Search code examples
pythondistributed-computingdask

Dask: delayed vs futures and task graph generation


I have a few basic questions on Dask:

  1. Is it correct that I have to use Futures when I want to use dask for distributed computations (i.e. on a cluster)?
  2. In that case, i.e. when working with futures, are task graphs still the way to reason about computations. If yes, how do I create them.
  3. How can I generally, i.e. no matter if working with a future or with a delayed, get the dictionary associated with a task graph?

As an edit: My application is that I want to parallelize a for loop either on my local machine or on a cluster (i.e. it should work on a cluster).

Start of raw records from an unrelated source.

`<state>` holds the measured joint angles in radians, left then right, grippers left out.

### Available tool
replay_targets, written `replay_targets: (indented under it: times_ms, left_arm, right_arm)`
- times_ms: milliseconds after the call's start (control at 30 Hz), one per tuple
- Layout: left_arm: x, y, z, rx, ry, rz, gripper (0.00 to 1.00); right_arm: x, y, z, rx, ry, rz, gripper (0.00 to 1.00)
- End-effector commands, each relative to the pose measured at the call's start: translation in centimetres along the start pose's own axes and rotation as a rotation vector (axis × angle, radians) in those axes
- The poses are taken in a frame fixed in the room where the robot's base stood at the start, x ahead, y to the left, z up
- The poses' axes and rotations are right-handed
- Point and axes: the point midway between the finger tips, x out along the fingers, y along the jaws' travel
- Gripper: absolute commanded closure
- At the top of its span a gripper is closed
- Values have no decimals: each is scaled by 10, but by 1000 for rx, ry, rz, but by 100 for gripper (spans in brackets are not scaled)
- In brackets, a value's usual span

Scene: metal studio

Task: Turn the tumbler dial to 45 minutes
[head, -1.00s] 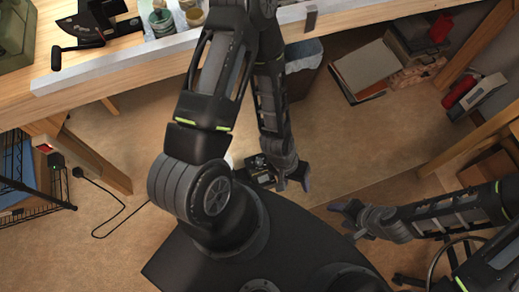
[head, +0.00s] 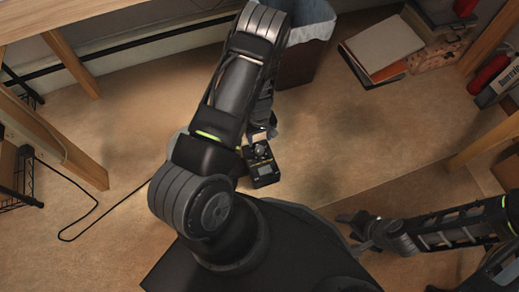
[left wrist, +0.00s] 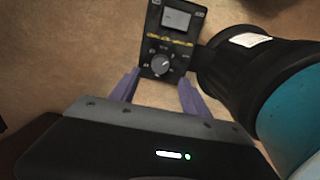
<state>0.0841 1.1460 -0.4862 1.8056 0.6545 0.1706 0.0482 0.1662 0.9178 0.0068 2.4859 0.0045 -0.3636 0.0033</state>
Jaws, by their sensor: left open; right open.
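The tumbler's black control box (left wrist: 172,22) shows in the left wrist view, with a small screen and a round grey dial (left wrist: 160,65). A dark cylinder with a teal end (left wrist: 262,78) is beside it on the right. My left gripper (left wrist: 158,82) is open; its two purple-grey fingers point at the box, with the dial between and just beyond their tips. I cannot tell whether they touch it. In the head view the control box (head: 263,170) lies low near my base, and my arm hides most of the left gripper. My right gripper (head: 356,228) is open and empty at the right.
A lined bin (head: 305,45) stands behind my left arm. Folders (head: 383,48) and boxes lie at the back right. A black cable (head: 80,215) runs on the floor at the left, near wooden table legs (head: 50,135). The floor right of the control box is clear.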

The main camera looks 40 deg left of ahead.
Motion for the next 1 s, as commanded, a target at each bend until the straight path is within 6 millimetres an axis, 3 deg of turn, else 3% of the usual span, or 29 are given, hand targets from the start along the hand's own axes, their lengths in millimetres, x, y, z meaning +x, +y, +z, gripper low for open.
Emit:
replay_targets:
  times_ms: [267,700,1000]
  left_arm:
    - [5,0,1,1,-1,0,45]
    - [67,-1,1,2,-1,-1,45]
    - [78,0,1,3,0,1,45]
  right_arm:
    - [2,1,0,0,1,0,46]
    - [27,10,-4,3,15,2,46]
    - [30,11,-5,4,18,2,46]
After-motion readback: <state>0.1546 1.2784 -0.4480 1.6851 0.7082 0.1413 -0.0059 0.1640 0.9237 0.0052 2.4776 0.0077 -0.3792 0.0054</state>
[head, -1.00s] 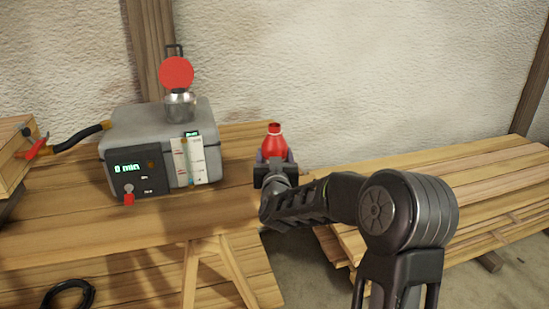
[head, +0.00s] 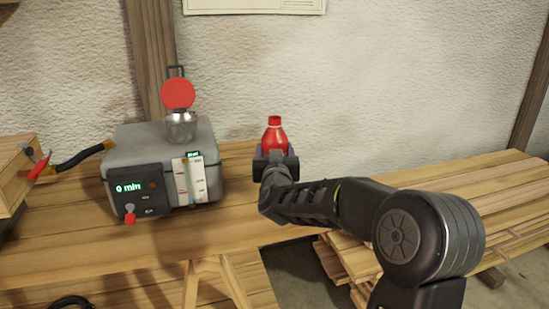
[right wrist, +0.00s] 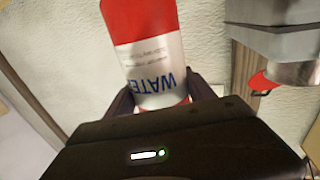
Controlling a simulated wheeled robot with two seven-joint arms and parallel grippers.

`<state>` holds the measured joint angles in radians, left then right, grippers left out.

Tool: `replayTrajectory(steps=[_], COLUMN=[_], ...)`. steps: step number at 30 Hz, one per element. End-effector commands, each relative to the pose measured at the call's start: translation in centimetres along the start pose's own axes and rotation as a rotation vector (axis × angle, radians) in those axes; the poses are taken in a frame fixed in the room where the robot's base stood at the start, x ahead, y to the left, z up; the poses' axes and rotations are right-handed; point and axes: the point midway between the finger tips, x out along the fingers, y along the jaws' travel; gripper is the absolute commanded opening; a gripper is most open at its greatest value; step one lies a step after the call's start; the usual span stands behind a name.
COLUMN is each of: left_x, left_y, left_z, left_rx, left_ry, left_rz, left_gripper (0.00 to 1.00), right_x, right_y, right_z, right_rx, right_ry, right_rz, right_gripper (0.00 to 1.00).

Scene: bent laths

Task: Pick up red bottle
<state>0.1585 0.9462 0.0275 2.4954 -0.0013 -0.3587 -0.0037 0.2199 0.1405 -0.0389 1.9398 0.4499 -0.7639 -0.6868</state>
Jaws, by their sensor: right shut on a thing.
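The red bottle (head: 274,136) is upright in the head view, near the right end of the wooden workbench (head: 235,215). In the right wrist view, the bottle (right wrist: 155,60) shows a white label with blue lettering between my right gripper's dark fingers (right wrist: 160,100). My left gripper is in neither view.
A grey machine (head: 160,160) with a green "0 min" display stands on the bench, left of the bottle. A metal vessel and red disc are on top. Stacked planks (head: 480,200) lie to the right, beyond a gap. A plaster wall (head: 380,80) is behind.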

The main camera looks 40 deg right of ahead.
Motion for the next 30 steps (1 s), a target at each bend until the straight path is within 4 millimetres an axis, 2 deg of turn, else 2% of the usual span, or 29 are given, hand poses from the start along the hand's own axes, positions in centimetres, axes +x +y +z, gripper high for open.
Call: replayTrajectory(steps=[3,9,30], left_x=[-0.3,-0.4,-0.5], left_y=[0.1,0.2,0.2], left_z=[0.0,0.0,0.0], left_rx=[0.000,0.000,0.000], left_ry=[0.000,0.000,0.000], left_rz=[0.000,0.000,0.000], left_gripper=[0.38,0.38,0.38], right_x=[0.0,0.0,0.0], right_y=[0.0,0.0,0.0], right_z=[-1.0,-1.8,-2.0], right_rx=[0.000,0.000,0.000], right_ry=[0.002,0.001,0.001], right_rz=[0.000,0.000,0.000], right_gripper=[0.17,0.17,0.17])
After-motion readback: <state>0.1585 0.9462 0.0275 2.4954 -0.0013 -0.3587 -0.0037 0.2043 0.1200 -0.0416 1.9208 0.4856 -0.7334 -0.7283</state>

As a second edit: I think I am also somewhat unclear regarding the relation between Futures and delayed computations.

Thx


Solution

  • 1) Yup. If you're sending the data through a network, you have to have some way of asking the computer doing the computing for you how's that number-crunching coming along, and Futures represent more or less exactly that.

    2) No. With Futures, you're executing the functions eagerly - spinning up the computations as soon as you can, then waiting for the results to come back (from another thread/process locally, or from some remote you've offloaded the job onto). The relevant abstraction here would be a Queque (Priority Queque, specifically).

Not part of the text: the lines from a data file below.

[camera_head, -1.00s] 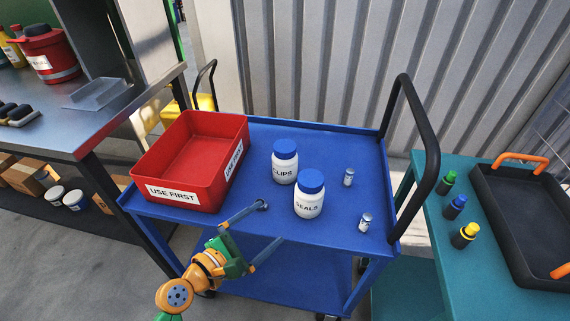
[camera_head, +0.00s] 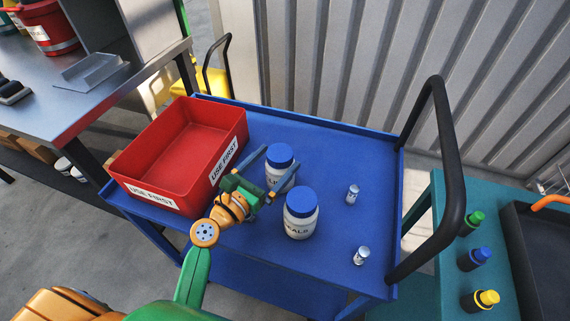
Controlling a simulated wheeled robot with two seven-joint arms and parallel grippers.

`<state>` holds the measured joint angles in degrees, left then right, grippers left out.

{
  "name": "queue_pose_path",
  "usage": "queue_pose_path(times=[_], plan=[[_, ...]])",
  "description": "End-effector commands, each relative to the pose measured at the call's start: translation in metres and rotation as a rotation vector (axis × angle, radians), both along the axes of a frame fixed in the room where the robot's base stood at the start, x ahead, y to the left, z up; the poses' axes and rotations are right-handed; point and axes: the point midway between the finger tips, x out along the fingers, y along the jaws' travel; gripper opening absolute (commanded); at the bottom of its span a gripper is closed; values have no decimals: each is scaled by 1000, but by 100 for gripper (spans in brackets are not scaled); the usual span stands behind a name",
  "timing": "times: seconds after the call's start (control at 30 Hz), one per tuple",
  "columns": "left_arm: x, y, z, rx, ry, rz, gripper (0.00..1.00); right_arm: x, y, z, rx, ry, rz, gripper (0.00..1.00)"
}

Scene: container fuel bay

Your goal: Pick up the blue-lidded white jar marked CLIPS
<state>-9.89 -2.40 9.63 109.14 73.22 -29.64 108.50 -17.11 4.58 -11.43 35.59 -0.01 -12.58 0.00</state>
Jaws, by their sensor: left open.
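The white CLIPS jar (camera_head: 277,180) with a blue lid stands upright on the blue cart top (camera_head: 335,150), right of the red bin. My left gripper (camera_head: 275,171) is open, with its two fingers reaching to the jar. One finger is at the jar's left and the other crosses its front, hiding part of the label. I cannot tell whether the fingers touch the jar. A similar blue-lidded jar marked SEALS (camera_head: 300,222) stands just in front and to the right. My right gripper is not in view.
A red bin (camera_head: 175,193) marked USE FIRST sits at the cart's left. Two small silver cylinders (camera_head: 352,194) stand right of the jars. A black handle (camera_head: 450,160) rises at the cart's right. A teal table (camera_head: 440,260) holds several small bottles and a black tray.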

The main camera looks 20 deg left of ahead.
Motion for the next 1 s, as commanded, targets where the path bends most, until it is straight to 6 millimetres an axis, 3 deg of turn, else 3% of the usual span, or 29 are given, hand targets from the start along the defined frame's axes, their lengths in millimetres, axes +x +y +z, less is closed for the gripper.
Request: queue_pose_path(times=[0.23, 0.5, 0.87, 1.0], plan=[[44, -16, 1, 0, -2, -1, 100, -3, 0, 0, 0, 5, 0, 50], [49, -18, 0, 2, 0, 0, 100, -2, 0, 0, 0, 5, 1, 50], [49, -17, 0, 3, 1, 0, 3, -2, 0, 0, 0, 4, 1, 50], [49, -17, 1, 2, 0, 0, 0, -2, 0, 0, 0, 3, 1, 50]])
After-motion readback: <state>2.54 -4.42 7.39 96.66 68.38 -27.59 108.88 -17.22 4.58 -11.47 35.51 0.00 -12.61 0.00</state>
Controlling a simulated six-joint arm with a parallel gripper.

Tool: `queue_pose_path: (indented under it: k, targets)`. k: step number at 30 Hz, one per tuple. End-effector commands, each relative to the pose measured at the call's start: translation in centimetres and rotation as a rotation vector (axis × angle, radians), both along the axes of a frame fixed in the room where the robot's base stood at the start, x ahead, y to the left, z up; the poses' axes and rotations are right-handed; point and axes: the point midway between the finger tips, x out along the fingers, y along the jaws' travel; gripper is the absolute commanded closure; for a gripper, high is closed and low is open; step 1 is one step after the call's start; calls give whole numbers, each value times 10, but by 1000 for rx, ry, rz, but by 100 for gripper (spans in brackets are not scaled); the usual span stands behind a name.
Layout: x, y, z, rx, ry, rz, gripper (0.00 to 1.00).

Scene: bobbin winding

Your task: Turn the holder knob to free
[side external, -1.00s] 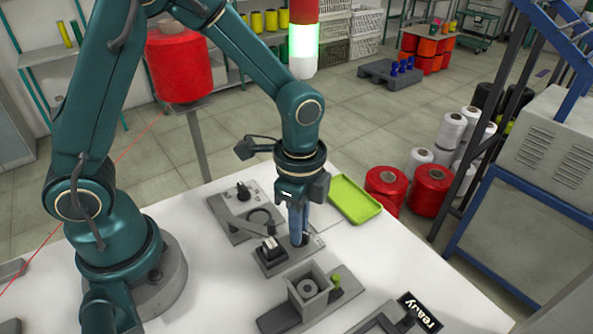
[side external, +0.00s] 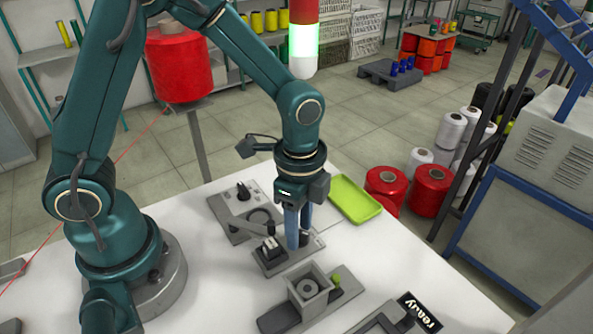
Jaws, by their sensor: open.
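My gripper (side external: 298,240) points straight down over the right end of a small grey plate (side external: 271,265) on the white table. Its blue fingers are open. A dark round knob (side external: 305,239) on that plate shows partly at the fingers, which hide the rest of it. I cannot tell whether the fingers touch it, or which way it is turned. A black block with a white top (side external: 269,246) stands on the same plate, left of the fingers. Another black knob (side external: 243,192) sits on a larger grey plate (side external: 228,205) farther back.
A grey open box with a ring inside (side external: 310,287) and a green knob (side external: 336,280) stand in front. A green tray (side external: 355,199) lies behind right. A "ready" sign (side external: 419,312) is at the front right. The table's right side is mostly clear.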

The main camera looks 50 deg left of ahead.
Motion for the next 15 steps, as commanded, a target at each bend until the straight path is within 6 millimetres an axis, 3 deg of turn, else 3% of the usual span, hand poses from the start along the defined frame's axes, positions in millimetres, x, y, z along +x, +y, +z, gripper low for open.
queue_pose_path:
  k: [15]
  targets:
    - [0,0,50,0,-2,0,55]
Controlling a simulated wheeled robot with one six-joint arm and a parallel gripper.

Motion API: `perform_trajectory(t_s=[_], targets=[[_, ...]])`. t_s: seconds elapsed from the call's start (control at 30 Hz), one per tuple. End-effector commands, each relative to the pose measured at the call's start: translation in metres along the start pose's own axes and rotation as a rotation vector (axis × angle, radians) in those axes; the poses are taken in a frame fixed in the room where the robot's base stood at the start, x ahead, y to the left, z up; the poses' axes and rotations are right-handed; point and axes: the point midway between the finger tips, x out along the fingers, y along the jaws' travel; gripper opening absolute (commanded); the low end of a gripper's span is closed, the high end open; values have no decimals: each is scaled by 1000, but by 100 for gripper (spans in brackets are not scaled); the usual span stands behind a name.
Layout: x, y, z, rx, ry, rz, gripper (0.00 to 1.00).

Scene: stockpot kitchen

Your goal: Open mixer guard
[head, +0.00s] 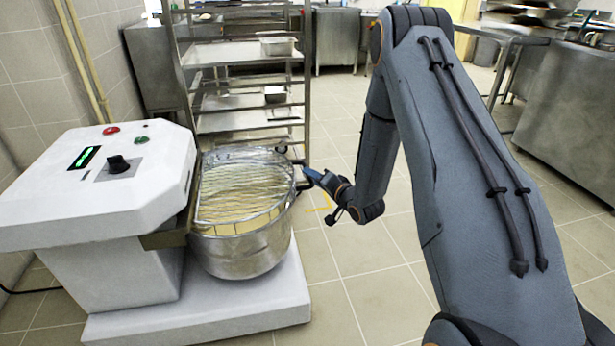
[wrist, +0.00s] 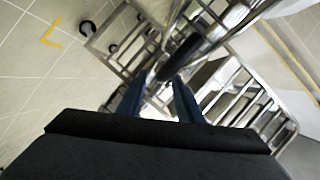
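The mixer (head: 120,185) is a white machine on the left with a steel bowl (head: 245,250). Its wire guard (head: 240,188) lies down over the bowl's top. A dark handle (head: 303,184) sticks out at the guard's right edge. My gripper (head: 311,173) is at this handle, coming from the right. In the wrist view, the two blue fingers of my gripper (wrist: 158,88) stand apart. The dark handle (wrist: 182,56) shows right at the fingertips, with the guard's bright metal bars around it. I cannot tell whether the fingers touch the handle.
A steel rack (head: 240,55) with trays stands close behind the bowl. A steel counter (head: 575,115) is at the far right. The tiled floor (head: 360,290) to the right of the mixer is clear, with a yellow floor mark (head: 322,204) beneath my gripper.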

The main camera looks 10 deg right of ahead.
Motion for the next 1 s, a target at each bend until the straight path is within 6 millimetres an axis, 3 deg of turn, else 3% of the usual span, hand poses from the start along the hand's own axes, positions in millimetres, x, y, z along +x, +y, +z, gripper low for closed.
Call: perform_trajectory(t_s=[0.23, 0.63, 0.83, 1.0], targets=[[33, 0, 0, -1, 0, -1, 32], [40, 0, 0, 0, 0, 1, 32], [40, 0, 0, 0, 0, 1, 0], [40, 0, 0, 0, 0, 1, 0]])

    3) For a Delayed instance, for instance, you could do some_delayed.dask, or for an Array, Array.dask; optionally wrap the whole thing in either dict() or vars(). I don't know for sure if it's reliably set up this way for every single API, though (I would assume so, but you know what they say about what assuming makes of the two of us...).

    4) The simplest analogy would probably be: Delayed is essentially a fancy Python yield wrapper over a function; Future is essentially a fancy async/await wrapper over a function.